Nous pensons qu'il faut entendre ici le mot "Esprit" (Ruh) dans son sens le plus
fondamental, c'est-à-dire comme une réalité de nature purement spirituelle ou
intelligible.
Baha'u'llah emploie d'ailleurs un vocabulaire très riche pour parler de cette
réalité primordiale émanant de l'essence divine. Il l'appelle également "le Verbe"
(Kalima), "le Commendement" ('Amr) ou "la Volonté première" (al-Irada al-awwaliyya)
qui est "la cause de tout ce qui a été et qui sera" [21],
"le Point primal" (an-Nuqta al-awwaliyya) ou tout simplement "la Premièreté" (al-Awwaliyya).
Dans la Tablette de la Sagesse, Baha'u'llah écrit: "... le Verbe de Dieu...est
la Cause de la création tout entière." [22]
'Abdu'l-Baha explique que la transcendance de l'essence divine lui interdit de
descendre dans le monde de la création, car elle est totalement dépourvue de caractéristique,
spécification ou différenciation. Mais de cette essence émane la Volonté première
qui est, par rapport à elle, comme les rayons qui émanent du soleil. [23]

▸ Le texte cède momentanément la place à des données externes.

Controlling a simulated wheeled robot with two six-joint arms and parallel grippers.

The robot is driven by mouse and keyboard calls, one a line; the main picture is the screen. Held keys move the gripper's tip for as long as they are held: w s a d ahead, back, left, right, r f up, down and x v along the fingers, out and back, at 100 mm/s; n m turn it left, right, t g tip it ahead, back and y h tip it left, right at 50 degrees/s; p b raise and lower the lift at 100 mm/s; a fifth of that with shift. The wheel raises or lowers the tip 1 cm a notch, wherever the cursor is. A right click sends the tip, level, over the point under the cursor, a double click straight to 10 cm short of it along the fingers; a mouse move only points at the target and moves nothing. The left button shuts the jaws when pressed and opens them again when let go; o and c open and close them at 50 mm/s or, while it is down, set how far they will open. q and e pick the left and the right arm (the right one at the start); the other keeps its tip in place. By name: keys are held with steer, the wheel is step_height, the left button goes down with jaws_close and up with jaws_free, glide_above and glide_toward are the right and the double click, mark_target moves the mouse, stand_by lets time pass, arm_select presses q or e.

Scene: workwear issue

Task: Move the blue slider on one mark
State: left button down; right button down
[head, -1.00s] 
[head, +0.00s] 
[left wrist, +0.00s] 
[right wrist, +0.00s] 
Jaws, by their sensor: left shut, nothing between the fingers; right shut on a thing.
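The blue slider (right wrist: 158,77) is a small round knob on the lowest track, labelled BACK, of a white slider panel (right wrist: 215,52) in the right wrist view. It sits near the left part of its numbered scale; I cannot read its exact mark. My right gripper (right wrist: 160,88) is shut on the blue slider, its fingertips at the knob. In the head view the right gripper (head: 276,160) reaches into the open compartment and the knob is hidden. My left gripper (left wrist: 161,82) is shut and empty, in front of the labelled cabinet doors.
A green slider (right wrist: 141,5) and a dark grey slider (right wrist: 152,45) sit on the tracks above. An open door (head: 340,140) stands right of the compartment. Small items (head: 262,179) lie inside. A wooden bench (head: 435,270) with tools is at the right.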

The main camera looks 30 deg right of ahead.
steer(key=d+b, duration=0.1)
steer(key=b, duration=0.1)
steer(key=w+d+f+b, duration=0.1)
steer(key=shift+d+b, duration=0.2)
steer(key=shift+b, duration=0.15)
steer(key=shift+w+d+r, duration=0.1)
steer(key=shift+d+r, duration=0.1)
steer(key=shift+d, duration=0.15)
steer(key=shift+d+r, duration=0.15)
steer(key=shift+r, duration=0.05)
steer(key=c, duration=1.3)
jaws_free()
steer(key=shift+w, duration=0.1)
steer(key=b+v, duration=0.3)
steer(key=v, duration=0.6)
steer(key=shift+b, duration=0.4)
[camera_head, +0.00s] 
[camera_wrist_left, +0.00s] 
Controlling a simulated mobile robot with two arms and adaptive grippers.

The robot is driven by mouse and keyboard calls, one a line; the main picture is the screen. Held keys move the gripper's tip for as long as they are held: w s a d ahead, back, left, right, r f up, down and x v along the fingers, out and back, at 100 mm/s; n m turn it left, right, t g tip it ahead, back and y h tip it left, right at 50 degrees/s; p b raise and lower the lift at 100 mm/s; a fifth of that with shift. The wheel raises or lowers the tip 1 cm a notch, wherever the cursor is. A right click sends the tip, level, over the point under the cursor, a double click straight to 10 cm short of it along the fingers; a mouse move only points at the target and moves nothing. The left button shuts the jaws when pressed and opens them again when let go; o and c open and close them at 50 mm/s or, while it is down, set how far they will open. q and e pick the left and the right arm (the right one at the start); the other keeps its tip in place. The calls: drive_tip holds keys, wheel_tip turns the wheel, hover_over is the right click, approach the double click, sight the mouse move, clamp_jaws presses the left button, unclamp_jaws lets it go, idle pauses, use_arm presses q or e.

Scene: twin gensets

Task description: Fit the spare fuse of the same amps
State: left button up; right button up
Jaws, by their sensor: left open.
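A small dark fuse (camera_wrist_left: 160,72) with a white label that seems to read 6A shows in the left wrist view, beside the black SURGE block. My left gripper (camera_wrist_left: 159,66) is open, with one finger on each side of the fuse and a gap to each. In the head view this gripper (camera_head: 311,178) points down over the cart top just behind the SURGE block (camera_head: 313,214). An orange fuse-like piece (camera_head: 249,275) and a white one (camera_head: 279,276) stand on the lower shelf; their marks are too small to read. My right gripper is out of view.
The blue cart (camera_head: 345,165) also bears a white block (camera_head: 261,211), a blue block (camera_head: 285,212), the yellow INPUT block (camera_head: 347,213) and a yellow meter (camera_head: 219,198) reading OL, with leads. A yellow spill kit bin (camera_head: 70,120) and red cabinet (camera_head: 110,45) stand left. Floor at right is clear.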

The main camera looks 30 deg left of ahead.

De ce texte, il ressort clairement qu'entre la Volonté première, c'est à dire
le Verbe ou l'Esprit, et la création, quelle fut matérielle ou spirituelle existe
deux formes d'unité, une unité existentielle et une unité contingentielle, et
c'est ce qui les différencies de l'essence divine tout en les plaçant dans une
catégorie d'existence complètement différente. Unité existentielle ne veut pas
dire ici unité substantielle.
Il ne s'agit donc pas d'une forme de panthéisme. Dans la création subsistent des
modes d'existence ou des catégories ontologiques différentes, mais toutes les
modalités ontologiques ont leur origine dans cette Volonté première. De cette
façon, le Monde créaturel est une unité, constituant une réalité unique (basit
al-haqiqa). 'Abdu'l-Baha écrit "le monde de l'existence est un monde unique, bien
que ses stations soient multiples et distinctes." [24]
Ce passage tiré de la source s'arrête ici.